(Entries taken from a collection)
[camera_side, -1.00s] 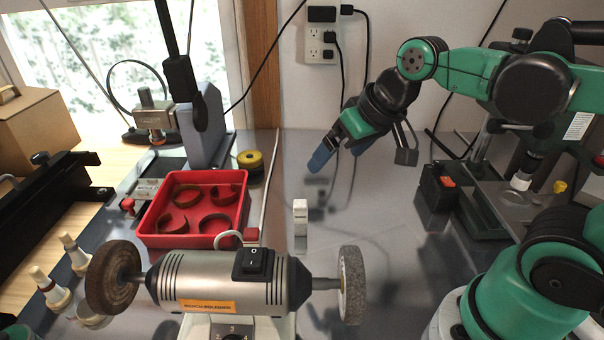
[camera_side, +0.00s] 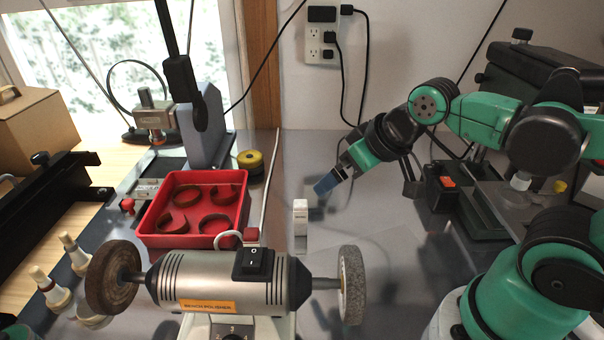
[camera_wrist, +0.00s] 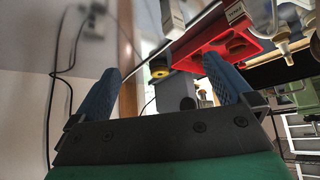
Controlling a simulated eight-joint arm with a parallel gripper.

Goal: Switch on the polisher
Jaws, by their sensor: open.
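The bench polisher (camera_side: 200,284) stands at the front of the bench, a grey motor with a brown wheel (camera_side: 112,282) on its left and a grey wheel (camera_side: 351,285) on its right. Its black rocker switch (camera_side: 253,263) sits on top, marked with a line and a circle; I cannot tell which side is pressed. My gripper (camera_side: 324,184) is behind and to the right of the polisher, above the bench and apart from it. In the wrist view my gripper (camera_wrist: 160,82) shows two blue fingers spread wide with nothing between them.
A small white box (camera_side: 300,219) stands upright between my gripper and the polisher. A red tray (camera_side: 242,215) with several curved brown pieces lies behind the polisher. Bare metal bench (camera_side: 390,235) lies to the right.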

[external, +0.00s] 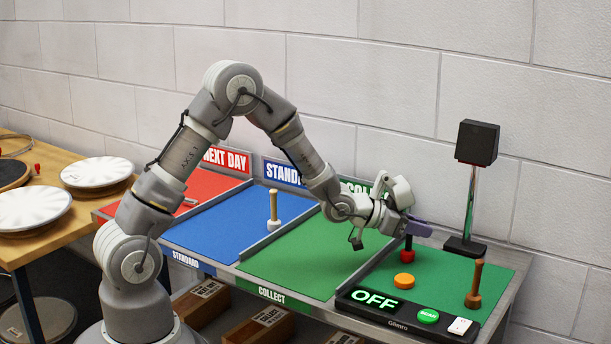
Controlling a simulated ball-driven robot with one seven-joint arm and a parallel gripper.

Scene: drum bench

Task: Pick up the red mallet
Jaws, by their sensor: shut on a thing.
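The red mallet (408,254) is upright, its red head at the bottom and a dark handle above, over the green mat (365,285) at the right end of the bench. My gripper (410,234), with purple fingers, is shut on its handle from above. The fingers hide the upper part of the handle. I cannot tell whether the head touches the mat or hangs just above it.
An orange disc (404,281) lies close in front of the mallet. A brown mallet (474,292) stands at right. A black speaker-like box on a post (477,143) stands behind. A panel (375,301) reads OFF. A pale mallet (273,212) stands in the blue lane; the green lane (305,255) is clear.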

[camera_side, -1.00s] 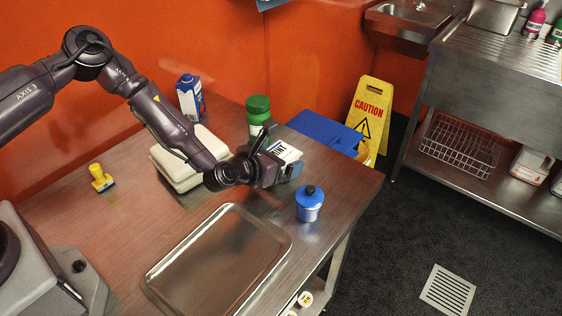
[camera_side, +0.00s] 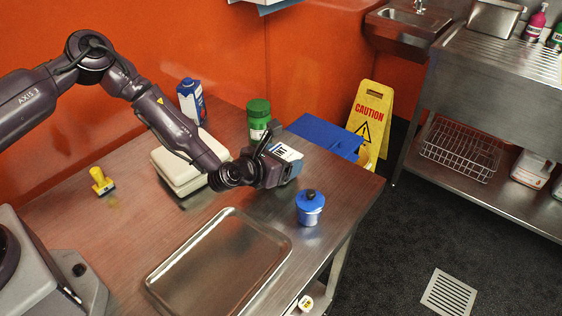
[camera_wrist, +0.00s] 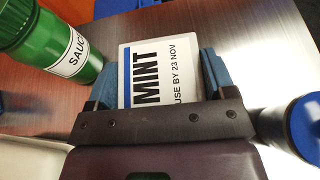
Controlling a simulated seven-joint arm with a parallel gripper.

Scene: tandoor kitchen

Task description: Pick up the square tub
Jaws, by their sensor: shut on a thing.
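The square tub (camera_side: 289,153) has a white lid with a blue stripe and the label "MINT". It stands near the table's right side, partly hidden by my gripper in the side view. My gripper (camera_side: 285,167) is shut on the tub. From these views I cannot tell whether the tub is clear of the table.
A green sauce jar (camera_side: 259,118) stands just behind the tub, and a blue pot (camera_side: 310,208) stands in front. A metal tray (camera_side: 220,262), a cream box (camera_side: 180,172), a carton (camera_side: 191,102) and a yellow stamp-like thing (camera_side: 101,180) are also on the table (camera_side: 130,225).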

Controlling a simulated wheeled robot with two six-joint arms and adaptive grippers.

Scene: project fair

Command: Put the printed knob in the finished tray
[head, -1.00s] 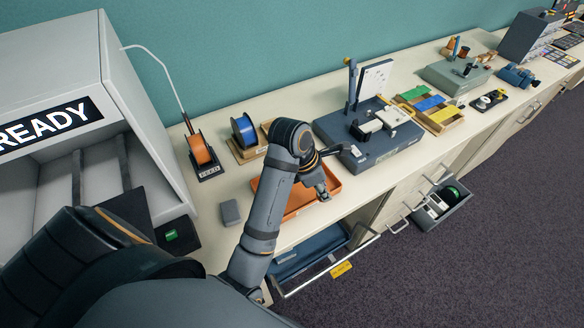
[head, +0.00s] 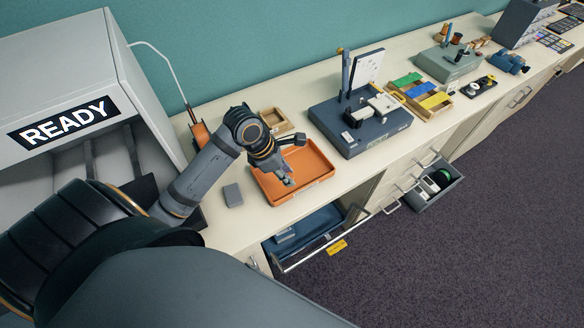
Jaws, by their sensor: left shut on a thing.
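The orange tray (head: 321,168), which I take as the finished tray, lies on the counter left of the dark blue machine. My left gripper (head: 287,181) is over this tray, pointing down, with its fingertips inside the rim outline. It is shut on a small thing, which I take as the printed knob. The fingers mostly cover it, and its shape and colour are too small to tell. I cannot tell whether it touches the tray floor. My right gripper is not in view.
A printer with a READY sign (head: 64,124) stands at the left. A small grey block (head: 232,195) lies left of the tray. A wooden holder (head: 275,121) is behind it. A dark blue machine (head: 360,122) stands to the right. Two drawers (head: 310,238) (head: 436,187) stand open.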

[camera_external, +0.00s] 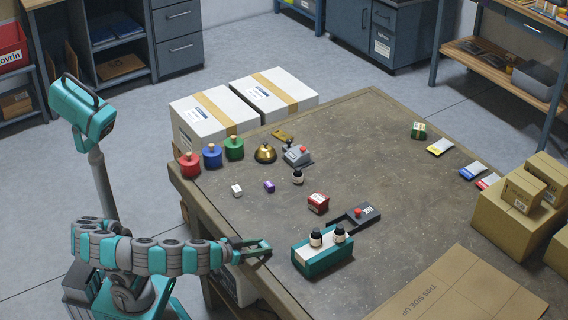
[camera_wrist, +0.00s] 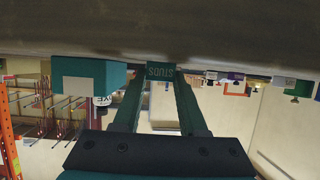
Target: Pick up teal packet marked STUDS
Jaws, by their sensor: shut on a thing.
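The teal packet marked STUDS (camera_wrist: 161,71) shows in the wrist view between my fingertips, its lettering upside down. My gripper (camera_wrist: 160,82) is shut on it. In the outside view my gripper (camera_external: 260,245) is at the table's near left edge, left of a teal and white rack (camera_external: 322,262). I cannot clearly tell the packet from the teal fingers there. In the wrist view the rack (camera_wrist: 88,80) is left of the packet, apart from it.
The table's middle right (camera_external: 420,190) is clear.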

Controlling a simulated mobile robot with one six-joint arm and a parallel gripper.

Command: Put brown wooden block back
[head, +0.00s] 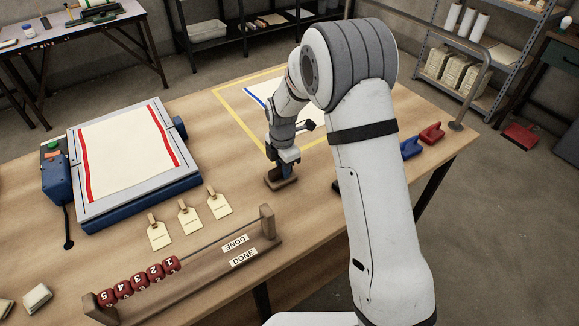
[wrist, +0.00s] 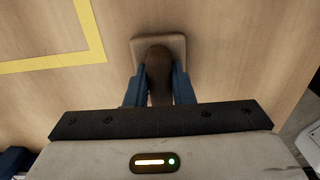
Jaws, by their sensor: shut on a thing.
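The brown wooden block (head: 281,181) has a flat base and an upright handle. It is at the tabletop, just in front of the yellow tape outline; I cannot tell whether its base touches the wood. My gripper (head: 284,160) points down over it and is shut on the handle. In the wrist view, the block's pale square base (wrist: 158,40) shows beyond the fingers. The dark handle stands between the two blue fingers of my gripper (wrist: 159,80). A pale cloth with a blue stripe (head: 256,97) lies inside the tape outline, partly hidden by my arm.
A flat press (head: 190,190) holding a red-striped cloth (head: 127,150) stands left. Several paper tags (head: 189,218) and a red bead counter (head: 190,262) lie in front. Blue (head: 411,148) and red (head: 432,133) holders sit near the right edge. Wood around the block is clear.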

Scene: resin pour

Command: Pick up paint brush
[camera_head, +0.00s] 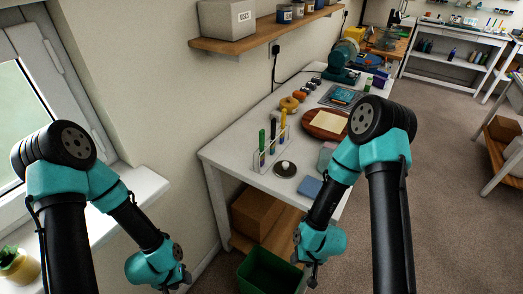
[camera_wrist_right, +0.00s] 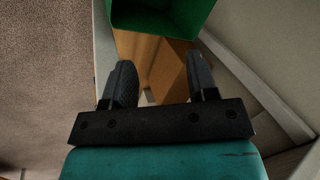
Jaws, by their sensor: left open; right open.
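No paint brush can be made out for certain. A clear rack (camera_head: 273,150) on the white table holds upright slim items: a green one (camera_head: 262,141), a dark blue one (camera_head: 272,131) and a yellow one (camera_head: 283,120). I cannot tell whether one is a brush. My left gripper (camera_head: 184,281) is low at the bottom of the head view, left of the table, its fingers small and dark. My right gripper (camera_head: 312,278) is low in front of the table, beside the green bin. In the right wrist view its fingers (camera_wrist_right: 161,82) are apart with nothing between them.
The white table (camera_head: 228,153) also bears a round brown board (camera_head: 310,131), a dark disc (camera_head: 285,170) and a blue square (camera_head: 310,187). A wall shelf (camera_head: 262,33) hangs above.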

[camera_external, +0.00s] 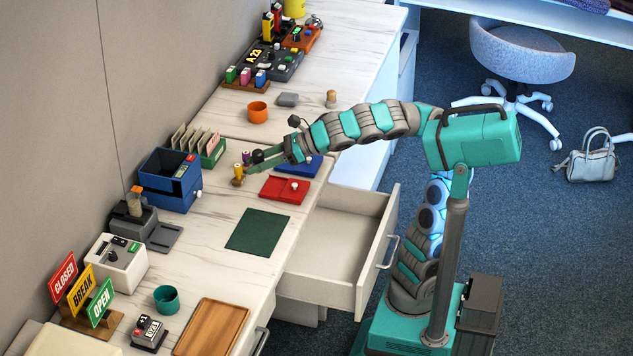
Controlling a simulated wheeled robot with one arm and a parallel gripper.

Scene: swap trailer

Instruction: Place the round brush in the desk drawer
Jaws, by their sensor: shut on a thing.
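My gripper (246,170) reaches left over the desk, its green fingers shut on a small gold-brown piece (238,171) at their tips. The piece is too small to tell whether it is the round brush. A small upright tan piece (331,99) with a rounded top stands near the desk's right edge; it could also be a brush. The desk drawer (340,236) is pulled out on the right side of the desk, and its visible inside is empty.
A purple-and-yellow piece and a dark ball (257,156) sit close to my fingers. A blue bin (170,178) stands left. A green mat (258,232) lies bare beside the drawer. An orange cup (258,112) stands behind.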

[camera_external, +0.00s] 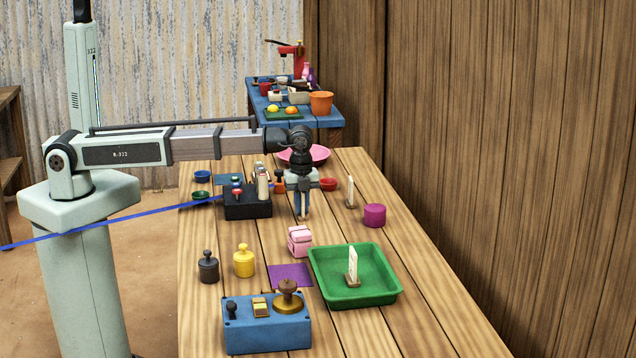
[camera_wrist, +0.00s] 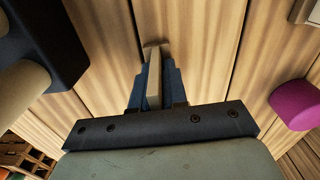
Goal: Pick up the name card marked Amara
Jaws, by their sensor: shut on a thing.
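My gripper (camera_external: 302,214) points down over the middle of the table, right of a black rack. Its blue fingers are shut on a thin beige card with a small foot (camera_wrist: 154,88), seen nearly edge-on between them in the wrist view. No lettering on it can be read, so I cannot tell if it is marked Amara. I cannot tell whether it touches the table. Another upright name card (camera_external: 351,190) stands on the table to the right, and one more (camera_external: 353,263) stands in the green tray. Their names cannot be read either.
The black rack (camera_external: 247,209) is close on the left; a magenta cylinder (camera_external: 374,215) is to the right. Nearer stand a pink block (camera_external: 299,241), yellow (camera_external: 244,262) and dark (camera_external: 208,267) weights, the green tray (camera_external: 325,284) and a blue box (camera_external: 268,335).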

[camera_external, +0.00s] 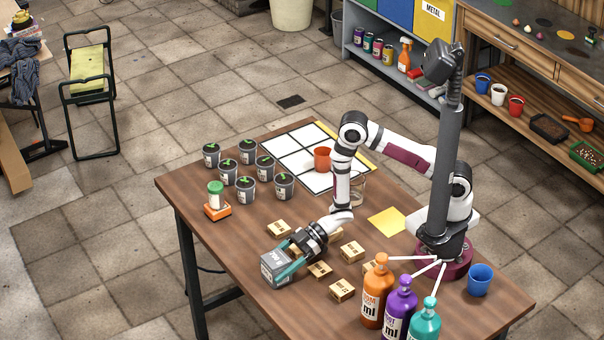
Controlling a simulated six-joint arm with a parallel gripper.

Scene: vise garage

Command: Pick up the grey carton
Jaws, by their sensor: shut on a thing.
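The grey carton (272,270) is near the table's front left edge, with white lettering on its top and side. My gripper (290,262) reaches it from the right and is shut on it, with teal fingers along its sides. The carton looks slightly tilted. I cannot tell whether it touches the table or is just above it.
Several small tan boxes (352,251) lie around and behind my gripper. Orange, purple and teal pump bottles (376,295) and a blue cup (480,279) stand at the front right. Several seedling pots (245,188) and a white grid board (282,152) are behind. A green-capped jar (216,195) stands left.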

## Requirements
Pick out, from the lines above, every one that contains the string "wheeled".

## Task answer
Controlling a simulated wheeled robot with two six-joint arms and adaptive grippers.
Controlling a simulated wheeled robot with one arm and a parallel gripper.

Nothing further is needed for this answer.